Malgrado il pessimo inizio di anno scolastico qualcosa, lentamente, cambia: dalle prime spontanee manifestazioni cominciano a costituirsi primi sporadici gruppi "di resistenza", un po' in tutta Italia, quasi sempre al di fuori delle realtà sindacali e politico-istituzionali. Si tratta certo, di docenti e non docenti precari, ma si tratta anche di insegnanti di ruolo, che mettono al primo posto non tanto la difesa del proprio posto di lavoro, che non corre pericolo, ma la qualità della scuola e dell'insegnamento. È principalmente grazie a questi piccoli nuclei di resistenza che i reali contenuti della riforma vengono "divulgati" a tutti: agli alunni, alle famiglie, ai cittadini in generale.
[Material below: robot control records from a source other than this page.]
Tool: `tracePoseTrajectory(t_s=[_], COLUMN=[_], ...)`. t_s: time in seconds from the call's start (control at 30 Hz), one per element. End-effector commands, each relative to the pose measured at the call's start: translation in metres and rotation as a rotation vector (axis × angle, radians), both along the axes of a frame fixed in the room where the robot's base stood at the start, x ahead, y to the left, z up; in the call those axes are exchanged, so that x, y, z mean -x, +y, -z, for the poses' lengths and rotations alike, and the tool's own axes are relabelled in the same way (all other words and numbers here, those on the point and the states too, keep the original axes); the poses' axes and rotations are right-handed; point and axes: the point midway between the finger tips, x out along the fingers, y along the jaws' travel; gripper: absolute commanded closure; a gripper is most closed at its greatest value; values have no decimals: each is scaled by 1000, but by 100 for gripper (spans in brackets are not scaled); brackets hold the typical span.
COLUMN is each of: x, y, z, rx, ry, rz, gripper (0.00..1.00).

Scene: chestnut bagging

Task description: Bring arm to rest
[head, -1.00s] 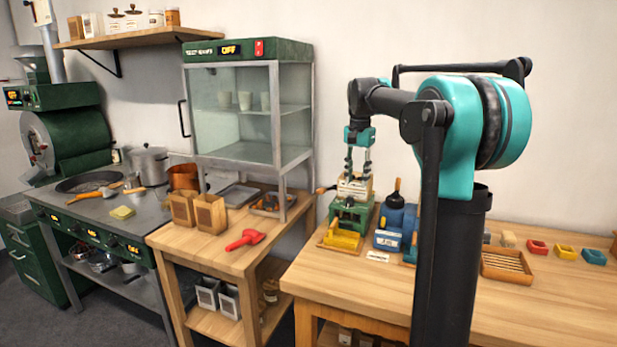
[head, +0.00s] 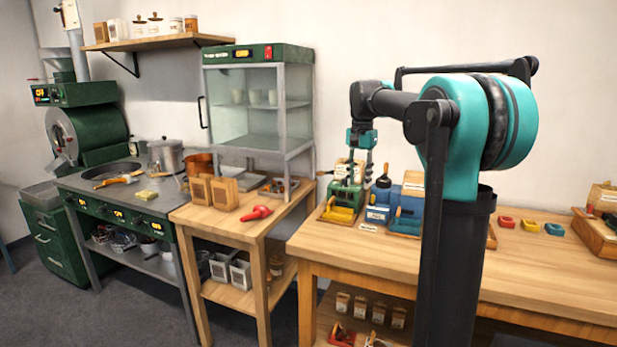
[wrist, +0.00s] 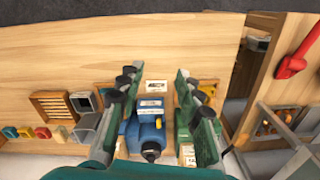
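My gripper (head: 358,178) hangs from my teal and black arm above the back left of the right-hand wooden table (head: 450,262). In the wrist view my gripper (wrist: 160,100) points down with its fingers spread apart and nothing between the fingertips. A blue machine (wrist: 150,132) shows below, between the fingers, and in the head view it stands just right of my gripper (head: 383,190). A green machine with a yellow tray (head: 342,208) stands below my gripper in the head view. My arm hides part of the table.
A stove (head: 120,205) is farther left. Small coloured trays (head: 530,226) lie at right. The table's front is mostly clear.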

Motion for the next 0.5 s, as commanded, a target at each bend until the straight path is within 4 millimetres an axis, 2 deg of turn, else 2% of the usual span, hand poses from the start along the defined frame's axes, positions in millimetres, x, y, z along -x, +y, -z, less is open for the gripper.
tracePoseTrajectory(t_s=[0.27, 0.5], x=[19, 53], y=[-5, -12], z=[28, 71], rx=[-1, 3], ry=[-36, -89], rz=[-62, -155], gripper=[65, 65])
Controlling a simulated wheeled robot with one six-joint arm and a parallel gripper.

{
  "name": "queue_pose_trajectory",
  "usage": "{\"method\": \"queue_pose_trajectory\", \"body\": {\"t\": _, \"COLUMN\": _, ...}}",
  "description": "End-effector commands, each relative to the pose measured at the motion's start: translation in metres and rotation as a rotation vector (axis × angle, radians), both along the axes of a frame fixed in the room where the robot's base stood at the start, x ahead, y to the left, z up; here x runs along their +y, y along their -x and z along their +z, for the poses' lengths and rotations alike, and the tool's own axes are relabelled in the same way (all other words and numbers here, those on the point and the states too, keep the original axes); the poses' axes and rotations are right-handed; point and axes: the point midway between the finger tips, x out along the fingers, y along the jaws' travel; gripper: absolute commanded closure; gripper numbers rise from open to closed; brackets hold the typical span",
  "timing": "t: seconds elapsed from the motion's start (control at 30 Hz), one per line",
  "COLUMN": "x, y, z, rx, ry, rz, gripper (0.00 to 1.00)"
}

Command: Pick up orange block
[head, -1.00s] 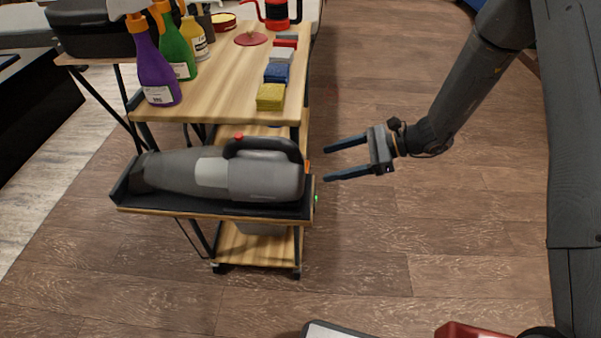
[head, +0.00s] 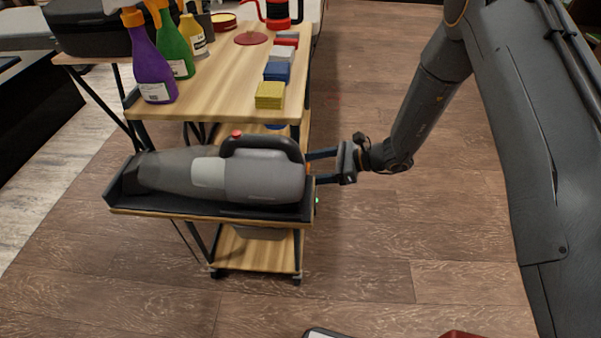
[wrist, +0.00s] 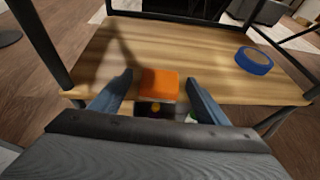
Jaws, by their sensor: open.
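The orange block (wrist: 159,84) shows in the wrist view on a wooden shelf of the cart, near its edge. My gripper (wrist: 160,80) is open, with one blue finger on each side of the block; I cannot tell whether either finger touches it. In the head view my gripper (head: 314,167) reaches in at the right side of the cart, behind the end of the grey vacuum. Only a small orange bit of the block (head: 308,169) shows there, between the fingers; the rest is hidden by the vacuum.
A grey handheld vacuum (head: 225,179) lies in a black tray (head: 125,192) at the cart's front. The cart top (head: 215,85) carries spray bottles and several coloured blocks. A blue tape roll (wrist: 253,60) lies on the shelf. The floor right of the cart is clear.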

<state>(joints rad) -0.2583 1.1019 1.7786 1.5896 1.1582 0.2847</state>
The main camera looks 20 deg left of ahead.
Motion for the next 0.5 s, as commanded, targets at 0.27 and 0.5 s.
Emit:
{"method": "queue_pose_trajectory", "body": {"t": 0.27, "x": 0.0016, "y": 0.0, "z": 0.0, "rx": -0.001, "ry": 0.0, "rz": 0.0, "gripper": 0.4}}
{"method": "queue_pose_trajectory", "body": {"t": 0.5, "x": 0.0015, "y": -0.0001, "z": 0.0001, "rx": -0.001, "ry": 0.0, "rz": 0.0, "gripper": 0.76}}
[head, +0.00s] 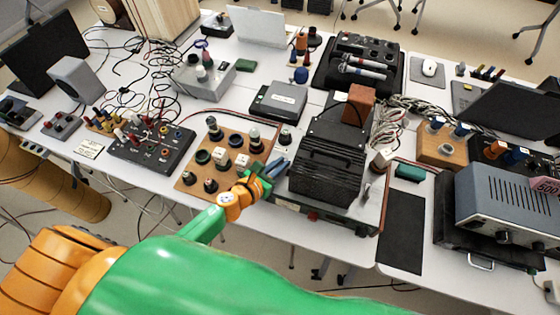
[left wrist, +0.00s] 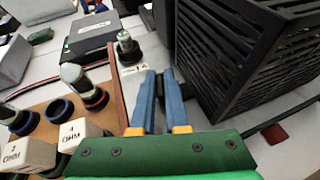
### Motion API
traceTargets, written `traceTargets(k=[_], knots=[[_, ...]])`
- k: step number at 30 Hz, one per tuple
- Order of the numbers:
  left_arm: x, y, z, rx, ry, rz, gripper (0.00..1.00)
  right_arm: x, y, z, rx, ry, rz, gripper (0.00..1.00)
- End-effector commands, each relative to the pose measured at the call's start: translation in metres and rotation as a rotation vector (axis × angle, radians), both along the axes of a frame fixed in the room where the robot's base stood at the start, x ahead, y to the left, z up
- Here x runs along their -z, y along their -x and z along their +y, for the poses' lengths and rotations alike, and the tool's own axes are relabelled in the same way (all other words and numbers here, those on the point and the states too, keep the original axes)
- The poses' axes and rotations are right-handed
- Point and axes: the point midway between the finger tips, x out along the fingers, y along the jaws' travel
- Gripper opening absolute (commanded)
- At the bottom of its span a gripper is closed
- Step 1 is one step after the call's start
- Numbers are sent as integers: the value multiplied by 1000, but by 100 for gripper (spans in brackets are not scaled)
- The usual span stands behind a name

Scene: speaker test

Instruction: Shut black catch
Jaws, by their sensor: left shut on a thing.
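My left gripper (head: 279,168) reaches in from the lower left, over the front edge of the table, between a brown terminal board and a black slotted box. In the left wrist view, its two blue fingers (left wrist: 161,78) are close together with a narrow dark gap. It is shut on something small at the fingertips that I cannot make out. I cannot pick out the black catch for sure; the fingers may hide it. The black slotted box (head: 327,176) is just right of the fingers and also shows in the left wrist view (left wrist: 235,60). My right gripper is not in view.
The brown board (head: 222,186) with posts and white blocks lies left of the gripper. A knobbed post (left wrist: 127,47) stands just beyond the fingertips. A grey device (head: 277,102) sits behind. A black mat (head: 402,235) at the right front is bare.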

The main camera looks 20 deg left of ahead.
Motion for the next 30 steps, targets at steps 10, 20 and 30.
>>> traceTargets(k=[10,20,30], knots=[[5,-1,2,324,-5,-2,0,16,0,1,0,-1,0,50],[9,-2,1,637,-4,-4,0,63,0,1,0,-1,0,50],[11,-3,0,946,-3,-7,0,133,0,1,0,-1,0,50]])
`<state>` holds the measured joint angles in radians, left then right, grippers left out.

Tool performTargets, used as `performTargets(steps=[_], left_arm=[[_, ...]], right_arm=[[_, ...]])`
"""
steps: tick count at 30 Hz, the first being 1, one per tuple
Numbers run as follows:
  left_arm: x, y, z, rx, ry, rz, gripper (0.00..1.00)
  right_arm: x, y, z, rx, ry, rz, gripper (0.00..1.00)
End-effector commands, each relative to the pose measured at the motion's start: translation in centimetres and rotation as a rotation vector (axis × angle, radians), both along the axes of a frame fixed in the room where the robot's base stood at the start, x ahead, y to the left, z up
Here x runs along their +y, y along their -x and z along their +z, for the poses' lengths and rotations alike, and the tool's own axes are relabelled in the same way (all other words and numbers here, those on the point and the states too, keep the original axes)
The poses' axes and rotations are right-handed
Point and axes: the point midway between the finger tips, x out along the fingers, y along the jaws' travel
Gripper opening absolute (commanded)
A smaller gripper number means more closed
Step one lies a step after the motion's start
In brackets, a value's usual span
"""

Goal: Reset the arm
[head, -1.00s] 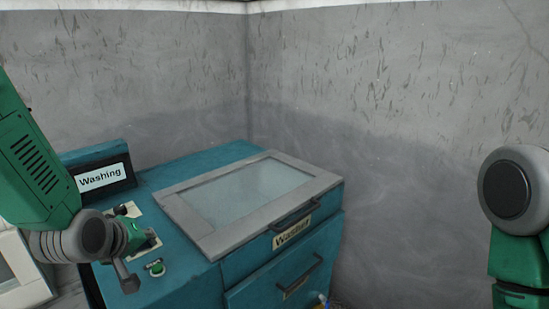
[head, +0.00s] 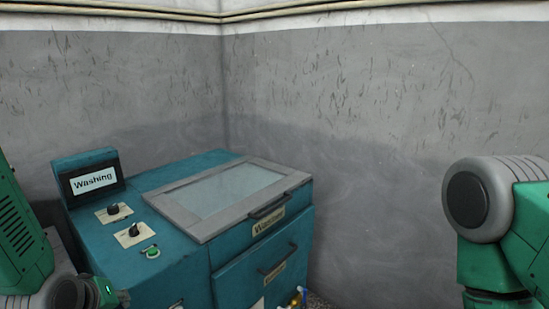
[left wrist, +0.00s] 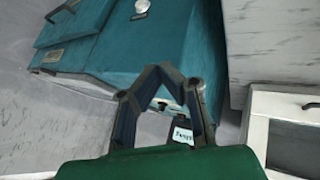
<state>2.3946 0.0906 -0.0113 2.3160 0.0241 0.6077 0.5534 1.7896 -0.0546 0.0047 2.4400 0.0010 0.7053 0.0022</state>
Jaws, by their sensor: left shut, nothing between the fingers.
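My left gripper (head: 118,298) is at the lower left edge of the head view, low beside the front left of the teal washing machine (head: 180,280). In the left wrist view its two fingers meet at the tips (left wrist: 160,72), shut with nothing between them. My right arm stands at the right of the head view, and its gripper is out of view.
The machine has a closed glass lid (head: 228,196), a "Washing" sign (head: 92,181), two dark knobs and a green button (head: 152,253). Grey walls stand behind. A white-framed cabinet (left wrist: 285,105) shows at right in the left wrist view.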

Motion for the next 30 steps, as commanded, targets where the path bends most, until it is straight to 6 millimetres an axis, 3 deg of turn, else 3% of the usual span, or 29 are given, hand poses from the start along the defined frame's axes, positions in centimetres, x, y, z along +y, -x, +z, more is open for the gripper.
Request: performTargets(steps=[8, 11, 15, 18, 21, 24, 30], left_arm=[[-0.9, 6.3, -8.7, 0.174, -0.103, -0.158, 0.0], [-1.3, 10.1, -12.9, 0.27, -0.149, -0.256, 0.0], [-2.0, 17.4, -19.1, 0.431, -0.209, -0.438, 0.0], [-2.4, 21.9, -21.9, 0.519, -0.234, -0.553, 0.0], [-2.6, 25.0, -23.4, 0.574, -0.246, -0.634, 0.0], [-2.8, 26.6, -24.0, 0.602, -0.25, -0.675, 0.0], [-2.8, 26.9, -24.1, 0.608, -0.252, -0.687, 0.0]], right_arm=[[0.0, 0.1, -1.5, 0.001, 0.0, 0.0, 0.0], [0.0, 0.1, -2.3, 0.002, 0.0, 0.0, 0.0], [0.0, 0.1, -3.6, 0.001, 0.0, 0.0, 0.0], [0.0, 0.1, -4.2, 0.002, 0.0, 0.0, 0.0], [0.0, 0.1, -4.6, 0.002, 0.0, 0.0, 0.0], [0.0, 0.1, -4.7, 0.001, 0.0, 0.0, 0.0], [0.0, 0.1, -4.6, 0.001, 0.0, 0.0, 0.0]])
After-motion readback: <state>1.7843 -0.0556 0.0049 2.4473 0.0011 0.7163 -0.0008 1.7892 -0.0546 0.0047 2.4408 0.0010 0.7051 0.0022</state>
Non c'è bisogno di fare "polemica politica", basta riassumere fedelmente cosa dicono gli articoli di legge per mostrare chiaramente a tutti che, piacciano o meno professori e bidelli, il programma Gelmini-Tremonti danneggia tutti coloro che non potranno permettersi una scuola privata.

La diminuzione del tempo scuola, ad esempio, mette in difficoltà soprattutto quelle famiglie nelle quali lavorano entrambi i genitori e non è un caso se le presenze alle manifestazioni di dissenso, in queste prime settimane di scuola, si moltiplicano in maniera esponenziale soprattutto nel nord Italia. A Milano, ad esempio, si organizza il 17 settembre un'assemblea alla quale partecipano un centinaio di persone di un'ottantina di scuole, prevalentemente elementari. L'8 ottobre i partecipanti saranno 450, in molti casi rappresentanti di comitati che si stanno costituendo in diverse scuola e realtà territoriali.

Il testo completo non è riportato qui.